INSTRUCTIONS TO FOLLOW:
From the records below, print only the part that opens with the line containing "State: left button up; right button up" and closes with the line containing "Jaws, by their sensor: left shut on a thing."; omit the pictures.

Robot control records
══════════════════════════════

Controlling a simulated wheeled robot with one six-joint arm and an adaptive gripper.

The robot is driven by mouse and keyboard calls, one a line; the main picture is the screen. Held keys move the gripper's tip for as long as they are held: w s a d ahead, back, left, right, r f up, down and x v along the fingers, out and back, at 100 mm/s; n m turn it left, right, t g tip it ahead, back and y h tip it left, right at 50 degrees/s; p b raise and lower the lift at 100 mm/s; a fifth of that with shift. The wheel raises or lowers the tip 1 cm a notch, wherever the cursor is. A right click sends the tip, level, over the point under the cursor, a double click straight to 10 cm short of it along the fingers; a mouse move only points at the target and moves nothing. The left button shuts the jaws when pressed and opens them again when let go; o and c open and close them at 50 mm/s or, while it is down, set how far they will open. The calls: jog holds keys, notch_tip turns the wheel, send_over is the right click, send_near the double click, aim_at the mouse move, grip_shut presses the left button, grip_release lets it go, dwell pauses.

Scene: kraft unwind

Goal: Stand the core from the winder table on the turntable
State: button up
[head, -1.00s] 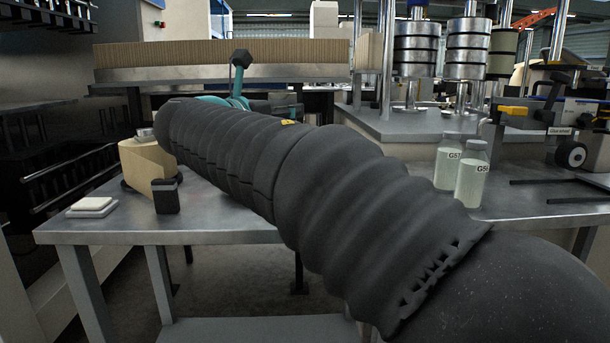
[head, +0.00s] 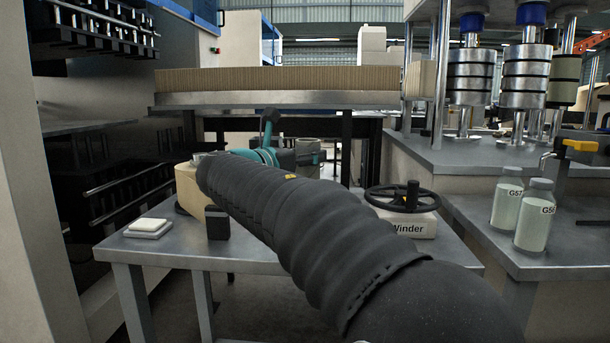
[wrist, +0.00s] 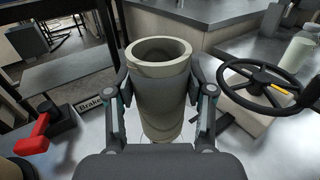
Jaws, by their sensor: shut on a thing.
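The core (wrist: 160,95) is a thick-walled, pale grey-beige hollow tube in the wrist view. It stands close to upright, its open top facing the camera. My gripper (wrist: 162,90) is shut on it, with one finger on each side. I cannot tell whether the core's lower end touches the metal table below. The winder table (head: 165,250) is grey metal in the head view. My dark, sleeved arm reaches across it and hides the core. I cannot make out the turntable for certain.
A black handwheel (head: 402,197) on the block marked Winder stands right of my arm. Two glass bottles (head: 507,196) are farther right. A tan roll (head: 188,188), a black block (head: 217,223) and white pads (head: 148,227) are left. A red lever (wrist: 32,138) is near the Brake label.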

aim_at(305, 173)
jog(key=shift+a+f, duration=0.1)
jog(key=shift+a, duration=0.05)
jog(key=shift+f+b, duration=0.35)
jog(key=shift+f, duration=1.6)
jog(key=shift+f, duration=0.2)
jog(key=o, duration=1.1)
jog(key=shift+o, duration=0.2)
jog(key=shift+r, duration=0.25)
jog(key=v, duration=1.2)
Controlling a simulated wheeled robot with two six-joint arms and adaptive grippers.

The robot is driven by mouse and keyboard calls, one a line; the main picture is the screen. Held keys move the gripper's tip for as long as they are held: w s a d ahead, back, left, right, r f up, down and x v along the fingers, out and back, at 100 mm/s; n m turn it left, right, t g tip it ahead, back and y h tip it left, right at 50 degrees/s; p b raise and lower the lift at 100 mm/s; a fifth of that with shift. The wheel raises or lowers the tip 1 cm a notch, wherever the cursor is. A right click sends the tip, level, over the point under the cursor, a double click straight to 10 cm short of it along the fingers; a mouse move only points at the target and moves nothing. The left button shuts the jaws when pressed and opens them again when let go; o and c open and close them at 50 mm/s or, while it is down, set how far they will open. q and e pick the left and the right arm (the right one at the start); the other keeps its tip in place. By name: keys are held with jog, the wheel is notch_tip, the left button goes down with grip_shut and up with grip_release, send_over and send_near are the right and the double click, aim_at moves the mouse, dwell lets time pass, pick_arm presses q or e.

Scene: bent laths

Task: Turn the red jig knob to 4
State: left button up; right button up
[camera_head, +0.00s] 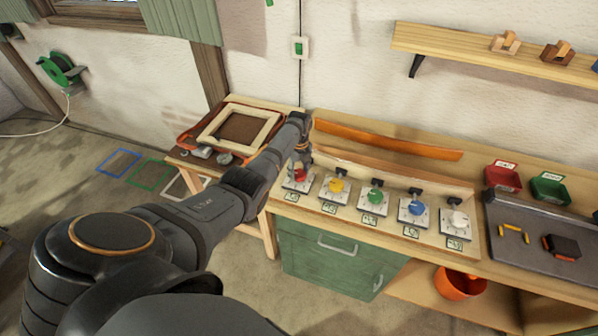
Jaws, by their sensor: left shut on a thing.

══════════════════════════════

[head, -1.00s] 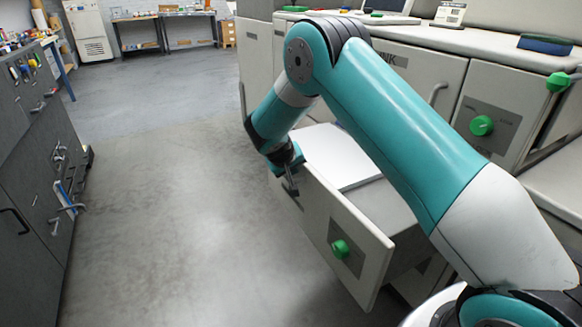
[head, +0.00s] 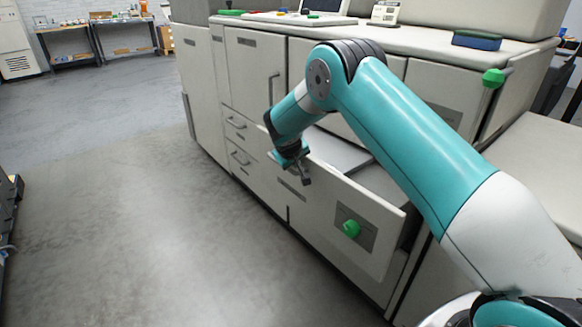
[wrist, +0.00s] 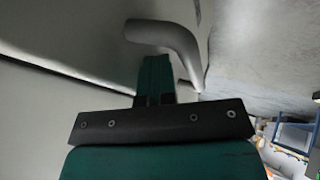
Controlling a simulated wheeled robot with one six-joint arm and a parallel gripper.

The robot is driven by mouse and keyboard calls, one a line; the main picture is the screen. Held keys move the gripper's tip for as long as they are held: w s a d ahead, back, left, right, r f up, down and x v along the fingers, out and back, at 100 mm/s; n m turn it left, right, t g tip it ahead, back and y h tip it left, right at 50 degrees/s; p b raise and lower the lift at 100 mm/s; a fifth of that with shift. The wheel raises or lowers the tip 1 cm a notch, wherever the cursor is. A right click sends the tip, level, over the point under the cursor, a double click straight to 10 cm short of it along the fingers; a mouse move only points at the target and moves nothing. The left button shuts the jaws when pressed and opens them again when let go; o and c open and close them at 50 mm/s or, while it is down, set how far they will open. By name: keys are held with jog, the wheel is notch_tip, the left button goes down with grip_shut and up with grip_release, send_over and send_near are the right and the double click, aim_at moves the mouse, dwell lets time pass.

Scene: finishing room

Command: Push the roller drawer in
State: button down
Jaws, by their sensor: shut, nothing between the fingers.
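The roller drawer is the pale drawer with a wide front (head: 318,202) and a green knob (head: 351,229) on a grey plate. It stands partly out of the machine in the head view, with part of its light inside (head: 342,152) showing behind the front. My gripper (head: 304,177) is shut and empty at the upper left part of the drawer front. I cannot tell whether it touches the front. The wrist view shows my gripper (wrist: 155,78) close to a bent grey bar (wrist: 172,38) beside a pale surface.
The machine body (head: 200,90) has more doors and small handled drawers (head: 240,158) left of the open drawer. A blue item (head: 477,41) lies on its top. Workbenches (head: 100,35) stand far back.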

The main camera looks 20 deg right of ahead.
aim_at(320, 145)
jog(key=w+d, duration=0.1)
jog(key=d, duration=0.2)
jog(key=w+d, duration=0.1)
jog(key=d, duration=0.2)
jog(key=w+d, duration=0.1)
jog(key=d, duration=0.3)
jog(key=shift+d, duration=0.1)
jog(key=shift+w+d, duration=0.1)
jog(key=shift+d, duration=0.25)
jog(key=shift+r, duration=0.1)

══════════════════════════════

RESULT BELOW:
State: left button up; right button up
[camera_head, +0.00s] 
Jaws, by their sensor: left shut on a thing.

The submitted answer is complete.